* _Stated task_: Count every line in the entries that contains "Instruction". Report that count alone.

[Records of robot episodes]
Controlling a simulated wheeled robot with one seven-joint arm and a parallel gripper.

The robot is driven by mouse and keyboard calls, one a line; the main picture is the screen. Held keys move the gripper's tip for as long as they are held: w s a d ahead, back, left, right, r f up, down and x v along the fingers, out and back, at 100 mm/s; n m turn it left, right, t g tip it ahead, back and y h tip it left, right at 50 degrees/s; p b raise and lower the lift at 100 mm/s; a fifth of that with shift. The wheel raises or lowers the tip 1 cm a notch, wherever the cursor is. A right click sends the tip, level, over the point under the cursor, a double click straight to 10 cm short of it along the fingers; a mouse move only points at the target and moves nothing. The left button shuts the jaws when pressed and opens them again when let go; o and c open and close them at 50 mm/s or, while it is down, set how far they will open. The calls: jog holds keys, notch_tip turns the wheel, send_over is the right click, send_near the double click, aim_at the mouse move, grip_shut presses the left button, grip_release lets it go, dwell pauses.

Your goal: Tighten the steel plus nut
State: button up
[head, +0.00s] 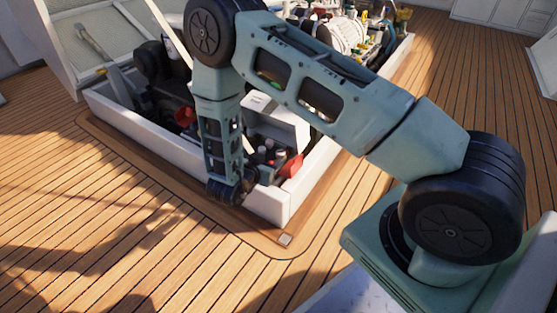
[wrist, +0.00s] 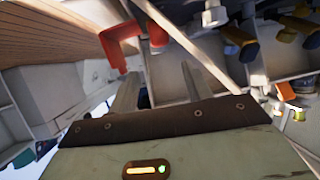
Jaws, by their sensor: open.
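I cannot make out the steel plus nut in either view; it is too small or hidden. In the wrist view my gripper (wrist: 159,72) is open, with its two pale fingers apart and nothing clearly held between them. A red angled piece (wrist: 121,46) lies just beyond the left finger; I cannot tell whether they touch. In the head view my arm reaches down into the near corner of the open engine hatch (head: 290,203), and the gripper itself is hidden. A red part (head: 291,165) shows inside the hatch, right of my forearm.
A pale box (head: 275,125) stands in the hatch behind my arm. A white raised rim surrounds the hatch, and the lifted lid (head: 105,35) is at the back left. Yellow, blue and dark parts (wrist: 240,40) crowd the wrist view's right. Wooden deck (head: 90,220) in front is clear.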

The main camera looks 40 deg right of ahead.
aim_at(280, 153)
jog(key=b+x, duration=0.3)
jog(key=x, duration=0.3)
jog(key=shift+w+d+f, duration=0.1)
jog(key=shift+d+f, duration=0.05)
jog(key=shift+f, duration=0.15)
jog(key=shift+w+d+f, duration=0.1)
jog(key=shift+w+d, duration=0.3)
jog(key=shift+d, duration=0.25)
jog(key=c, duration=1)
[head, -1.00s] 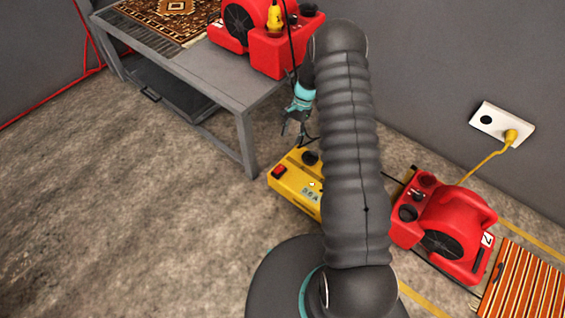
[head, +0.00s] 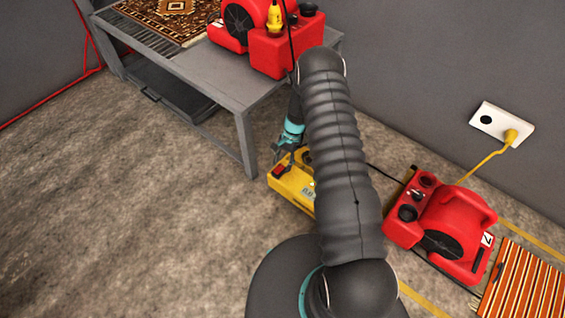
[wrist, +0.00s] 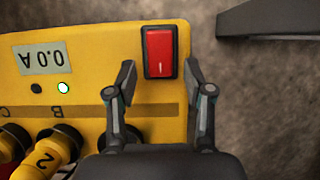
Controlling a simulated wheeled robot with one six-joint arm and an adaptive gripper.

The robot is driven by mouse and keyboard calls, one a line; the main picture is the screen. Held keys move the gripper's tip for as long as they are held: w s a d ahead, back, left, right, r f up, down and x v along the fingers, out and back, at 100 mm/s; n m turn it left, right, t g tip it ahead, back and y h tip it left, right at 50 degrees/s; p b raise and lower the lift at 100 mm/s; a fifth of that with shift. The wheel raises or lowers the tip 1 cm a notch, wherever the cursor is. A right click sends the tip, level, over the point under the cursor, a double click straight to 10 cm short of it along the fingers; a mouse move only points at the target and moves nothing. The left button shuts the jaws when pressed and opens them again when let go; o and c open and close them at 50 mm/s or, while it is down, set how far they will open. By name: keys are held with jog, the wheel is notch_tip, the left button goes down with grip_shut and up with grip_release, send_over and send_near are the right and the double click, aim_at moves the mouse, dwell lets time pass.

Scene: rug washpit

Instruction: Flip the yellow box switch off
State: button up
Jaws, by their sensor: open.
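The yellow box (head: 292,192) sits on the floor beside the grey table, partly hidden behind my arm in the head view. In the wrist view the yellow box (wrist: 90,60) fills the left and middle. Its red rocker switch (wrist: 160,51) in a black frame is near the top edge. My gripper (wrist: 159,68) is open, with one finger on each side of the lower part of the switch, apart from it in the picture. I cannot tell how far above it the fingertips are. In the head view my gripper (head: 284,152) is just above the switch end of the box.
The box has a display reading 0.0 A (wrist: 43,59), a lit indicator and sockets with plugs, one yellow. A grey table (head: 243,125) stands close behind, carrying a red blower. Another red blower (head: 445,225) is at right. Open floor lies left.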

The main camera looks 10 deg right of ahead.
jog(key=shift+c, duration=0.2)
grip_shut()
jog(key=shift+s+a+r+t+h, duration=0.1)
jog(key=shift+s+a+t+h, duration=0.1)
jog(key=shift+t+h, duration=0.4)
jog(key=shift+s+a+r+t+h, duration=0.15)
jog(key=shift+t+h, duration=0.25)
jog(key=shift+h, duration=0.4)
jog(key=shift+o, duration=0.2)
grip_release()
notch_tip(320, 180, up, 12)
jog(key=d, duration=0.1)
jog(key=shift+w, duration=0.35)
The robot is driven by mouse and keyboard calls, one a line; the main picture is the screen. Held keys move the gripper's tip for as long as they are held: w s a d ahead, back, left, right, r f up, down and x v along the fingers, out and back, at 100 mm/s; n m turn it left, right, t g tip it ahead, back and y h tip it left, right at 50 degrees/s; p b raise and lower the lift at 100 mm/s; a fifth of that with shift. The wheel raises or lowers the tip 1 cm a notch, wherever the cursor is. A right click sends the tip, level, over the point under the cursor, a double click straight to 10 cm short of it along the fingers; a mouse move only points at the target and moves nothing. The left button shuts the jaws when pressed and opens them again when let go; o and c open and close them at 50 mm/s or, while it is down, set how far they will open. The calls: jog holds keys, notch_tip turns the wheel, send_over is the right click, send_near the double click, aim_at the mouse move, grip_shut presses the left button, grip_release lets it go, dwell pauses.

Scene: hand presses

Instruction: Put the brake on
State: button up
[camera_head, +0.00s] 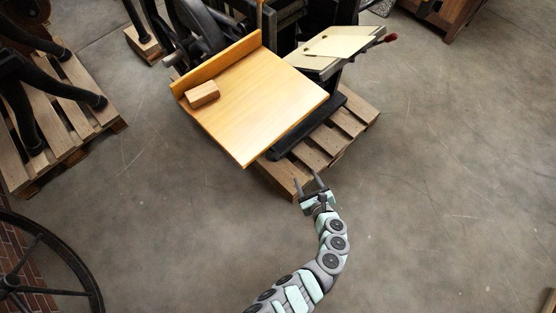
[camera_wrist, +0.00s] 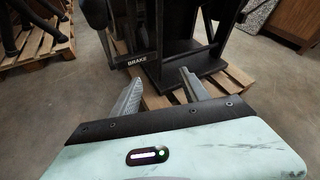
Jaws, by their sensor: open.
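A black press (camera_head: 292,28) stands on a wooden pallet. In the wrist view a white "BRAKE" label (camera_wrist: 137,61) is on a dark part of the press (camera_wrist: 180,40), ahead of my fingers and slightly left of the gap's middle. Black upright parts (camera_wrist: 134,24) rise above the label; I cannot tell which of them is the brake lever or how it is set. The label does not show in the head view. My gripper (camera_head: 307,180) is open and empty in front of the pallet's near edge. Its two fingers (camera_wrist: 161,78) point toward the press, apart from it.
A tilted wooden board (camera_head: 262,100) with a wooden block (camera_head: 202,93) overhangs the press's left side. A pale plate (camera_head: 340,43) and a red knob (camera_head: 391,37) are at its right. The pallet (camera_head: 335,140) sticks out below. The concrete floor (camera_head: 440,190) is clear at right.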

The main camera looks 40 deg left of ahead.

--

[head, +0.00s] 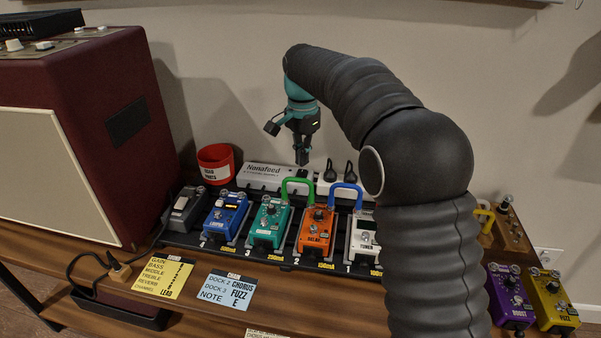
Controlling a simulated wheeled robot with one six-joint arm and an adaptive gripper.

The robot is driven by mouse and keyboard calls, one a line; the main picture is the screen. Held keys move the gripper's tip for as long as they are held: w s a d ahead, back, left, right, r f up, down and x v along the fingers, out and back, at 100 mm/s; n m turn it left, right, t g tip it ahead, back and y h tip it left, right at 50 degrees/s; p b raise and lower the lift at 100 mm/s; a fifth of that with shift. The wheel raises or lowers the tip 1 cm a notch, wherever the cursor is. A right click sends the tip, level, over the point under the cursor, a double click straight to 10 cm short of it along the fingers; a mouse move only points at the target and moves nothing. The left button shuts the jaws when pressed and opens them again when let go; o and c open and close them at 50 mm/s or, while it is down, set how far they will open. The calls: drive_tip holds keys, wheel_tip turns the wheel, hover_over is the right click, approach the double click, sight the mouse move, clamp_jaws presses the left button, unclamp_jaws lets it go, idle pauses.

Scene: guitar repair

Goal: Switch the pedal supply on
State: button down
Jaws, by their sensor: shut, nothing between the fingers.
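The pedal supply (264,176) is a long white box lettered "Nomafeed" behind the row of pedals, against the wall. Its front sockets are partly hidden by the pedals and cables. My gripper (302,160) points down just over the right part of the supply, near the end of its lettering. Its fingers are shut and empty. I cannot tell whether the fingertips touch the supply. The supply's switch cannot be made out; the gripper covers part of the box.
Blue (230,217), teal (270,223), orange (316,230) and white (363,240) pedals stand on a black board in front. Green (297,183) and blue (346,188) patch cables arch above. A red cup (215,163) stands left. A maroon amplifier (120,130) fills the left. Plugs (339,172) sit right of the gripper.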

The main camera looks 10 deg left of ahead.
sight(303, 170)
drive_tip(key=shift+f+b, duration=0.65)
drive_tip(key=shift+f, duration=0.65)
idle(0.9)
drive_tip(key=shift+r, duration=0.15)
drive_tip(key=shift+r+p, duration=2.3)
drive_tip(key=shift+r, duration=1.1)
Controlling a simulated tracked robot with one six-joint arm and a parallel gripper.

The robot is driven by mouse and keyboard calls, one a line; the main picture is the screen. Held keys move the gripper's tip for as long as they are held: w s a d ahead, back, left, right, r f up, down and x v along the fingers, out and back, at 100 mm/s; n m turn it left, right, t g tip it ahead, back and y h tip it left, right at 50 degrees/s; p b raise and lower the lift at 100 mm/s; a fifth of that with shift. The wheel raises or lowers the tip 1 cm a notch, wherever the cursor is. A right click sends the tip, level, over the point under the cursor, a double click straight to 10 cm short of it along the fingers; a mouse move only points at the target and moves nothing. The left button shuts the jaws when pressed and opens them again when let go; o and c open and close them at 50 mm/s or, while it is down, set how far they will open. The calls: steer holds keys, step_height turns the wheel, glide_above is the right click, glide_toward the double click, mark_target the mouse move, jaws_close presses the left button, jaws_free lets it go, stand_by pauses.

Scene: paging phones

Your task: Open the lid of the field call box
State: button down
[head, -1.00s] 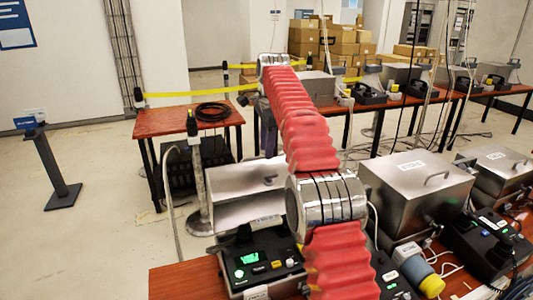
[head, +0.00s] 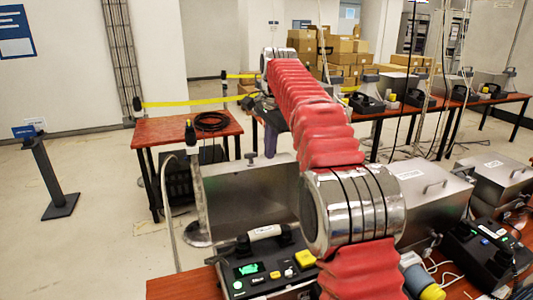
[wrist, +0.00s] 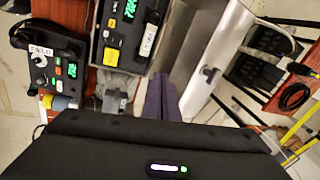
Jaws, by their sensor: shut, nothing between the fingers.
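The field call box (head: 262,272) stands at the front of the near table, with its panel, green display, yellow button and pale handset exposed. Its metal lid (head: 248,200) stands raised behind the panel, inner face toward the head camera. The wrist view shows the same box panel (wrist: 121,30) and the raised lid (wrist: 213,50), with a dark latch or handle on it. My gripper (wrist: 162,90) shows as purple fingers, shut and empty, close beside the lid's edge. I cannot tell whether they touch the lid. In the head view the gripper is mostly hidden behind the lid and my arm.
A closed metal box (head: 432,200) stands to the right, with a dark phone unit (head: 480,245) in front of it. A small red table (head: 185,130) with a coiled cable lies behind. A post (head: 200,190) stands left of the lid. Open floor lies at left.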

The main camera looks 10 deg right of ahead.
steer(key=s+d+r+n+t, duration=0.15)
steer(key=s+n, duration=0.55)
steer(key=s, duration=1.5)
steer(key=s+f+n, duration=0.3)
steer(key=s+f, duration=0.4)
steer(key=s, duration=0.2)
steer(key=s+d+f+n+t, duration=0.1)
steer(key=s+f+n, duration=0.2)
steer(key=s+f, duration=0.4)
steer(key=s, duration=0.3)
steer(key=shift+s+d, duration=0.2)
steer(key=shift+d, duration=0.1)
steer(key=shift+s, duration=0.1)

* _Task solution_: 2